Y el patio, de escasas dimensiones, se hunde a raíz de los cinco pozos sépticos que se emplazan alrededor, que además representan peligro.

“Tenemos miedo, no sentimos inseguros porque cada inclemencia climática es un drama, el frío, el viento o el calor agobiante, todo se hace difícil acá”, resume César.

“Las capacitaciones y las oportunidades para los no videntes están en Mendoza, pero no tenemos la posibilidad de mudarnos, salvo si consiguiéramos un lugar”, advierte. Y continúa: “Podríamos ser caseros en una finca, no tengo visión pero puedo hacer muchas cosas”.

“Se avecina el invierno y sabemos lo que nos espera: nuestro techo se sostiene con ladrillos y gomas de auto porque, insisto, ante cualquier ventarrón o temblor quedamos en la calle”, dice.

El mes pasado recibió la peor noticia: “Ya no voy a volver a ver, pero queda una remota posibilidad de mejorar la visión de un ojo. Para esto debo someterme a ese estudio en Mendoza”.
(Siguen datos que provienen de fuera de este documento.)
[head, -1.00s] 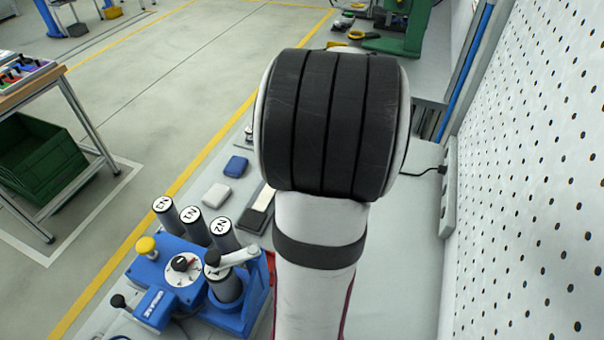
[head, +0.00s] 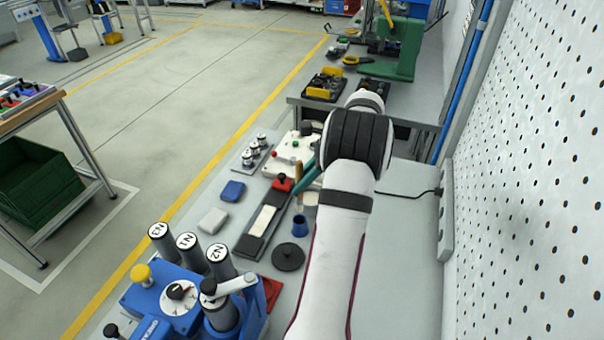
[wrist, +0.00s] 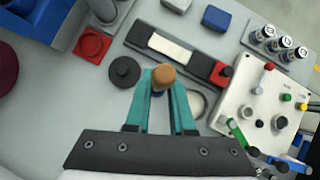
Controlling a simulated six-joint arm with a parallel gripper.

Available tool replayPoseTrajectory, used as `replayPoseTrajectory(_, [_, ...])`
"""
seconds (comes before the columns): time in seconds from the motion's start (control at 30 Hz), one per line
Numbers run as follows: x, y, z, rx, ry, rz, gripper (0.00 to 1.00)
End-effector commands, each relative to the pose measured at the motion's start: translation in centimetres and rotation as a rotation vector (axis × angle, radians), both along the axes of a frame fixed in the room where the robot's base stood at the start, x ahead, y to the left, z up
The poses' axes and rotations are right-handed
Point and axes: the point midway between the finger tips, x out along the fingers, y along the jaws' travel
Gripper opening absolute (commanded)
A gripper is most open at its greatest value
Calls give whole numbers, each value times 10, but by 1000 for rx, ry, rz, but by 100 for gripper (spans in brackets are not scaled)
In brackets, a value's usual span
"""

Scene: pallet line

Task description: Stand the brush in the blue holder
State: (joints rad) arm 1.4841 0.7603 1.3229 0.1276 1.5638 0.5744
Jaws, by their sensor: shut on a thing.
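The brush shows in the wrist view as a round brown wooden handle end (wrist: 163,76) between the teal fingers of my gripper (wrist: 163,90). My gripper is shut on it, with the handle end facing the wrist camera; the bristles are hidden. In the head view my gripper (head: 308,177) is partly hidden behind my arm, with the brown handle (head: 298,171) at its left. The blue holder (head: 300,225) is a small cup standing on the bench, nearer the head camera than the gripper. In the wrist view only a bit of blue shows below the handle.
A black disc (head: 288,257) lies just nearer than the holder. A dark tray with a white strip (head: 262,222) lies to its left. A white control box (head: 291,150) stands beyond. A blue fixture with grey cylinders (head: 180,290) stands near left. A pegboard wall (head: 530,180) bounds the right.

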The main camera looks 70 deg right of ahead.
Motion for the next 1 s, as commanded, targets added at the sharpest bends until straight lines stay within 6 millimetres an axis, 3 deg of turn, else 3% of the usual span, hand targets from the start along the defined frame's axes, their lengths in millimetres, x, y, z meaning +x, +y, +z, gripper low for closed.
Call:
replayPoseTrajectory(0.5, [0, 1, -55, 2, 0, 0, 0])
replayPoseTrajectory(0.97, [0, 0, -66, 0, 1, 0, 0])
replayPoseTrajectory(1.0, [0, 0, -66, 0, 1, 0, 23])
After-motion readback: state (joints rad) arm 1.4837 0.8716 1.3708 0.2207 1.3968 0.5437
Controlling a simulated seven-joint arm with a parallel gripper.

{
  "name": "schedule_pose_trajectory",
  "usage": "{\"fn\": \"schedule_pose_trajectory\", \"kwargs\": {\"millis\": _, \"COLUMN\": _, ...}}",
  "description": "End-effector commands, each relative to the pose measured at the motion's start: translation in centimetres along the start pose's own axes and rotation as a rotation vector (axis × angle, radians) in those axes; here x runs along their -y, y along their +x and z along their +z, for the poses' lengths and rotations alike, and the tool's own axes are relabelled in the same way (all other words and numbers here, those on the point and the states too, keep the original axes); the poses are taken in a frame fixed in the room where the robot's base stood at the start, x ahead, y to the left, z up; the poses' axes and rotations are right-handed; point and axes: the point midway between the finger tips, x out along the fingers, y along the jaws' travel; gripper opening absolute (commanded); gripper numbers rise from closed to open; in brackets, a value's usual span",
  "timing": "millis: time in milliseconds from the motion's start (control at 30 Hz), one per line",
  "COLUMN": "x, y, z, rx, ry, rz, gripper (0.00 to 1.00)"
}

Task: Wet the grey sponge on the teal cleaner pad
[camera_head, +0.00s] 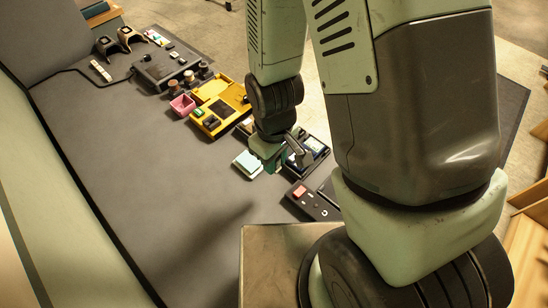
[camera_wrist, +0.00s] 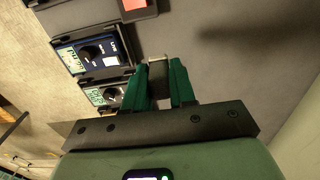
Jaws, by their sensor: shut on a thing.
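A light teal pad (camera_head: 248,162) lies on the dark grey table, just left of my gripper (camera_head: 272,164) in the head view. The pad cannot be made out in the wrist view. In the wrist view, the green fingers of my gripper (camera_wrist: 159,66) are closed on a small block, the grey sponge (camera_wrist: 159,75). The sponge shows as a dark, greyish piece between the fingers. In the head view the sponge is too small and hidden to tell. Whether it touches anything below cannot be told.
Dark modules with knobs and blue panels (camera_wrist: 90,52) stand beside my gripper. A dark tray with a red block (camera_head: 299,192) is nearer. A yellow case (camera_head: 212,88) and a pink container (camera_head: 182,104) stand farther back. The table left of the pad is clear.

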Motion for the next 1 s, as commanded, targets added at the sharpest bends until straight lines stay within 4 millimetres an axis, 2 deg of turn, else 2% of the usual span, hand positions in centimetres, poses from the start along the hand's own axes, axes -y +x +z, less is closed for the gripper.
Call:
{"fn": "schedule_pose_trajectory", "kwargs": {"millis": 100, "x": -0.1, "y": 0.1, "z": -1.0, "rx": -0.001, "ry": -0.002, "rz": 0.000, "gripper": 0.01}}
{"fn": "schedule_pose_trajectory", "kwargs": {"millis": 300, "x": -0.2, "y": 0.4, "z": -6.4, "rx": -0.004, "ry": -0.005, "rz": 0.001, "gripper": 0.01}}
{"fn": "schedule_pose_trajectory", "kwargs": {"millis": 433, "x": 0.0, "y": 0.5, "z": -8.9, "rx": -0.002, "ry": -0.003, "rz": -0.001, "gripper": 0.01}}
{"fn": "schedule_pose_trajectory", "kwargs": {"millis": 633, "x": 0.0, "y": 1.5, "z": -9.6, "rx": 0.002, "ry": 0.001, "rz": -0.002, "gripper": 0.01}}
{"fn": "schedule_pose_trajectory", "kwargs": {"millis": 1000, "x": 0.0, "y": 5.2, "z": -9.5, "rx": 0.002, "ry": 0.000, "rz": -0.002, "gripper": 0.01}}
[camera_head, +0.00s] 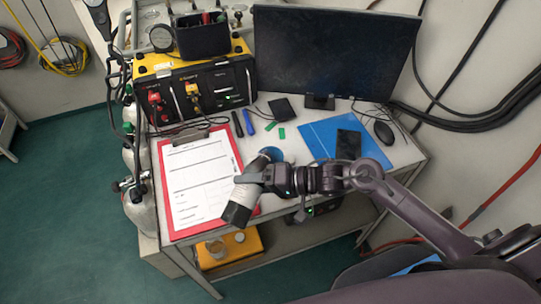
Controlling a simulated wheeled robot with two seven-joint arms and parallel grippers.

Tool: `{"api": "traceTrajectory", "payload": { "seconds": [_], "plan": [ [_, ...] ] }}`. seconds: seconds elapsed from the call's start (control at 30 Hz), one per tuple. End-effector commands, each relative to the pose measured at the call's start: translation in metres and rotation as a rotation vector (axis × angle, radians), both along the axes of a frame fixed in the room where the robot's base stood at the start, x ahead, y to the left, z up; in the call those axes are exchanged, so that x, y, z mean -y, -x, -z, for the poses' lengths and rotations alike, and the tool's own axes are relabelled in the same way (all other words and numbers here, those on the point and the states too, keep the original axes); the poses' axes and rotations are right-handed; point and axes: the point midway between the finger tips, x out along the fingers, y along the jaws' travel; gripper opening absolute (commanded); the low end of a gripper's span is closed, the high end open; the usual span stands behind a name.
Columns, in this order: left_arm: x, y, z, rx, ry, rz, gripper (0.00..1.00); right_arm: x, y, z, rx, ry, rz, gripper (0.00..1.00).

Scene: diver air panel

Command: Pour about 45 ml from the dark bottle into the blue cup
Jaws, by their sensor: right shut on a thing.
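My right gripper (250,180) is shut on the dark bottle (236,213), which has a pale band around its middle. The bottle slants in the picture, its dark end toward the lower left, over the table's front edge by the clipboard. Its other end is partly hidden by my gripper. The blue cup (271,152) shows just behind my right gripper, on the table right of the clipboard. The gripper and wrist hide part of the cup. I cannot tell whether any liquid is flowing. My left gripper is not in view.
A red clipboard (238,160) lies left of the cup. A blue mat (318,132) with a dark phone-like object (348,144) lies right. A monitor (335,50), yellow air panel (190,85) and mouse (384,132) stand behind. A yellow case (225,255) sits below the table.

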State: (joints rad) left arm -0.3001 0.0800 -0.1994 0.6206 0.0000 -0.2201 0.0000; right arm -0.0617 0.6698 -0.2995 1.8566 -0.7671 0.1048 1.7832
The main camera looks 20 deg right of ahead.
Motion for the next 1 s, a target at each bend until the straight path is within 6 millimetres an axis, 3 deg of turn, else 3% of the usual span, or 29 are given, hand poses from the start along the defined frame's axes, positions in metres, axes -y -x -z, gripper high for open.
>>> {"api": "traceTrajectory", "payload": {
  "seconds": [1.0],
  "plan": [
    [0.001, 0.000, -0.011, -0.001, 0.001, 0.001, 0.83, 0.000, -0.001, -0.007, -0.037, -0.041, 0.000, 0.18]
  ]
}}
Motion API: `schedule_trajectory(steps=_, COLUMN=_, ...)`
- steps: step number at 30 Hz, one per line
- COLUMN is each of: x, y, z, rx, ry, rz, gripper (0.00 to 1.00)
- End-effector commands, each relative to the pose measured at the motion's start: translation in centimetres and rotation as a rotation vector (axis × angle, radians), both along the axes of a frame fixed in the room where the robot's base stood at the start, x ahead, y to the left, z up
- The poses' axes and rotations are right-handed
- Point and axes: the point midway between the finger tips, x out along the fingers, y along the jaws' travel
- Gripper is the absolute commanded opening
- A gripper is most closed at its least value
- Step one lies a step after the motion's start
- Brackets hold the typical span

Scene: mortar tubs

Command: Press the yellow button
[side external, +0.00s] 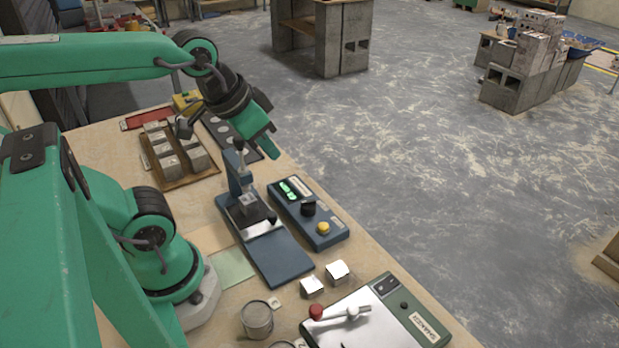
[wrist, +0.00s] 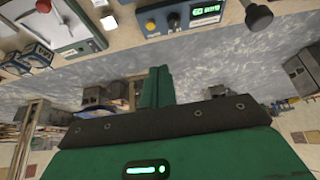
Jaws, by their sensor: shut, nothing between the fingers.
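The yellow button (side external: 323,228) sits at the near end of a blue control box (side external: 331,239) on the bench. The box also carries a black knob (side external: 308,208) and a lit green display (side external: 289,190). In the wrist view the yellow button (wrist: 150,26) shows near the top, beside the knob (wrist: 174,21) and the display. My gripper (side external: 272,148) is shut and empty. It hangs in the air over the far part of the bench, beyond the box's display end and apart from the button. Its green fingers (wrist: 157,88) show together in the wrist view.
A blue press stand (side external: 279,258) with a lever stands left of the box. Two metal cubes (side external: 337,272) and a can (side external: 257,319) lie nearer. A green-framed machine (side external: 375,318) with a red knob is at the front. A tray of blocks (side external: 178,178) stands behind.

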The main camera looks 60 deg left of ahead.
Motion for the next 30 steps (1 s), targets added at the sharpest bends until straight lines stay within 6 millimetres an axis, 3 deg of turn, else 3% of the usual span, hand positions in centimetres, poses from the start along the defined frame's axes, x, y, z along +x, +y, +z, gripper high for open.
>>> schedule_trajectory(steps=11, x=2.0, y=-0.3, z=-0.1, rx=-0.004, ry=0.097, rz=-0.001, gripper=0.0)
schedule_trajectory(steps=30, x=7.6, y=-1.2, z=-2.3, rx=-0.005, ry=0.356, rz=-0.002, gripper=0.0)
Más allá de la lucha de todos los días, César reconoce que se siente acompañado y amado: Milka es su pilar. “Siento que es al revés, que él le dio sentido a mi vida, que mi propósito es acompañarlo, guiarlo, porque detrás de su coraza hay un niño pidiendo ayuda”, reflexiona_Milka.

No obstante, ella dice ser consciente de que no pueden continuar viviendo en esas condiciones.

Es un barrio inseguro y conflictivo y César no está en igualdad de condiciones que el resto. Sufre mucho dolor, no es autónomo y no quiero ni pensar en cómo nos arreglaríamos si tuviéramos alguna dificultad extrema en casa”, se sincera.

La casilla quedó “a la miseria” con la última tormenta. Debieron poner contenciones para evitar el agua y las vigas piden a gritos ser reparadas.

Los padres de Milka, ambos enfermos, prácticamente no pueden colaborar con su hija y se las arreglan como pueden en una vivienda prestada y en medio de una cuarentena que los dejó aún más marginados.

“Estamos solos, pero al menos juntos –valora ella--. Confiamos en el milagro de que puedan ayudarnos”. Y César asegura: “No abandonamos nuestros sueños, porque ya está demostrado que los milagros existen”.